Start of Recorded data
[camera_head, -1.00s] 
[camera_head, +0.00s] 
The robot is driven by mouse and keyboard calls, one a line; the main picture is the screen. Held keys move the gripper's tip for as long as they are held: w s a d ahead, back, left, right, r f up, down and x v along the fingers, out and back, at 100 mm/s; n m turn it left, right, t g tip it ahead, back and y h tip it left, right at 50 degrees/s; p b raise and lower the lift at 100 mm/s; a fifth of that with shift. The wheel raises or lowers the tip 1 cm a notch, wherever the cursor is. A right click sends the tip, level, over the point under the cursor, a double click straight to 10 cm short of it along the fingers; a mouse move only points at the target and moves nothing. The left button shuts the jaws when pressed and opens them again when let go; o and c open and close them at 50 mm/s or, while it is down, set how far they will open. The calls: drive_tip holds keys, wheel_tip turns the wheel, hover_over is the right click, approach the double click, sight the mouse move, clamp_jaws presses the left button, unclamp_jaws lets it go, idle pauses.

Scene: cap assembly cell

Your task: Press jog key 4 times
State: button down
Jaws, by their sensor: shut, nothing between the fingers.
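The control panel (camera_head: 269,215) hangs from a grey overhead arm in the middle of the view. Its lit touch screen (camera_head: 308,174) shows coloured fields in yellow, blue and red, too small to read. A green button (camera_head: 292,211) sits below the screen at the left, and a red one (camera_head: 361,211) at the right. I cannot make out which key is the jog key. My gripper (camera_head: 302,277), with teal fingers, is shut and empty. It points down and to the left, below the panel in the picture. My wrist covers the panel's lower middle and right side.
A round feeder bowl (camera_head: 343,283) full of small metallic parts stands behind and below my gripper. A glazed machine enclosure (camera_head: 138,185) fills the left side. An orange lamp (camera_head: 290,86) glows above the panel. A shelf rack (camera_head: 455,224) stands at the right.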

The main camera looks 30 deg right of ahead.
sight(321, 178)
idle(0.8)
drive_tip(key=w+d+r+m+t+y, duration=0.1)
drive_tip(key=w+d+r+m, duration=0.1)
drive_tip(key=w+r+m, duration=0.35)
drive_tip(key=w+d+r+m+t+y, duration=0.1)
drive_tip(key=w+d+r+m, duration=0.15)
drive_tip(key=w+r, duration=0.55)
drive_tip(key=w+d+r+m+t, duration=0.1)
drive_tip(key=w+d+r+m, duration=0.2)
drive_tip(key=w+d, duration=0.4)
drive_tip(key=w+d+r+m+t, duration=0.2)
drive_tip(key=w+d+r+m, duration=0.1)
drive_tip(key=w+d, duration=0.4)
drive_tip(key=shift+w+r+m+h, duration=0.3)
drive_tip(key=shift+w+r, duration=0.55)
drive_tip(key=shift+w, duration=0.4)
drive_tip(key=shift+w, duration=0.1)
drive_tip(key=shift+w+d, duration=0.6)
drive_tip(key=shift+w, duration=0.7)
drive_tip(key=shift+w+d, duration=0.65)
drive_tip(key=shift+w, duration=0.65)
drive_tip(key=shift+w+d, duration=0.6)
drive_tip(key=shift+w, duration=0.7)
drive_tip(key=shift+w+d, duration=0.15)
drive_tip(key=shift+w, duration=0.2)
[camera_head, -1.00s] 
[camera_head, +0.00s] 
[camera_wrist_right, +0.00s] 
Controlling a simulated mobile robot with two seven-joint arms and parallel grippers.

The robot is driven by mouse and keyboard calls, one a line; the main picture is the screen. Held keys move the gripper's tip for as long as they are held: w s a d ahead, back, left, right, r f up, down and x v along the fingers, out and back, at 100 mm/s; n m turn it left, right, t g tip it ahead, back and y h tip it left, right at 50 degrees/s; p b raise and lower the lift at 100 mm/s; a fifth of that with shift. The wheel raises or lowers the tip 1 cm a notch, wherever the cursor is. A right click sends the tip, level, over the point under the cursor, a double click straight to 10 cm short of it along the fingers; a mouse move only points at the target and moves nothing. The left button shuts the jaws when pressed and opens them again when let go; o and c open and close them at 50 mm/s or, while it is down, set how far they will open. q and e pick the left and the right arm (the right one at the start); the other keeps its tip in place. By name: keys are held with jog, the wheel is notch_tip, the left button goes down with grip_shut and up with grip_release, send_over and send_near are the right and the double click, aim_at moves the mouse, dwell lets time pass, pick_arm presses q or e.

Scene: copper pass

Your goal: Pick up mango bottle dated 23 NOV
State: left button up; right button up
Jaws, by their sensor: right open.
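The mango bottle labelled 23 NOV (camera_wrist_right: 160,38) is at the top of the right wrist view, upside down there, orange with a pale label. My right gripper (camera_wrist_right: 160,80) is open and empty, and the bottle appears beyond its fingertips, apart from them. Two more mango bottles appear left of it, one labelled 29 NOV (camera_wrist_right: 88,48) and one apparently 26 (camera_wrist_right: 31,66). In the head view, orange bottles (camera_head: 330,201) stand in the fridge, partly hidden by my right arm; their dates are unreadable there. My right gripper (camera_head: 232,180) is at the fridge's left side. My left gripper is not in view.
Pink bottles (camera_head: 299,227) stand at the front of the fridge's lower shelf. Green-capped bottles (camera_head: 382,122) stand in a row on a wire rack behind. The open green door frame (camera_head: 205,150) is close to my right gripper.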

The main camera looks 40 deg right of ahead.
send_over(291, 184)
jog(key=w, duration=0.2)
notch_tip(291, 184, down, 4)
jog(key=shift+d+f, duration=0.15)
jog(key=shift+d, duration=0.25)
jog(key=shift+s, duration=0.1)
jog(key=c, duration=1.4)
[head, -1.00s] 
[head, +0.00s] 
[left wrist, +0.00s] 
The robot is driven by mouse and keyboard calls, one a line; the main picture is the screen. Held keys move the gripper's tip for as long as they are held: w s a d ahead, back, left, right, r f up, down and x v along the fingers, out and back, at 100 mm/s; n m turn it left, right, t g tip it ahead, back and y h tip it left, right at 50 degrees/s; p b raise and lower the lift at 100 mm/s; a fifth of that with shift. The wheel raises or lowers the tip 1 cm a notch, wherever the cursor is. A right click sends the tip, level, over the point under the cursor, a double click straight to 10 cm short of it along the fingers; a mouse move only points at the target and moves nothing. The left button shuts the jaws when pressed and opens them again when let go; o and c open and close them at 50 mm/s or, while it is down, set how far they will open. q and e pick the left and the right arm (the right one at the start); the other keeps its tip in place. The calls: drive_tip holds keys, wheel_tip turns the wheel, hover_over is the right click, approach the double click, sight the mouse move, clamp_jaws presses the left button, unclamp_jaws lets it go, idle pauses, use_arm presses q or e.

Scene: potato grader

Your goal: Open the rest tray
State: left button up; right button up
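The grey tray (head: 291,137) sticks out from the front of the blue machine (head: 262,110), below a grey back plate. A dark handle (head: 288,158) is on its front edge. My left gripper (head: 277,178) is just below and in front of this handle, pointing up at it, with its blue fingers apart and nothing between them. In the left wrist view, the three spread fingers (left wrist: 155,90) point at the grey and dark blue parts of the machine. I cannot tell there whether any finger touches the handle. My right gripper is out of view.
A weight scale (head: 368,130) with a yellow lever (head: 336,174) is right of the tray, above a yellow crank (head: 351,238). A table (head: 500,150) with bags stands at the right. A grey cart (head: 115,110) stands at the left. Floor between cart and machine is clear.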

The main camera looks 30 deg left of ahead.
End of Recorded data
● Exercise requirements: Quote only the lines running from the line that holds "[camera_wrist_right, +0.00s]" to the line that holds "Controlling a simulated", both ends included.

● Result of the exercise:
[camera_wrist_right, +0.00s] 
Controlling a simulated mobile robot with two seven-joint arms and parallel grippers.

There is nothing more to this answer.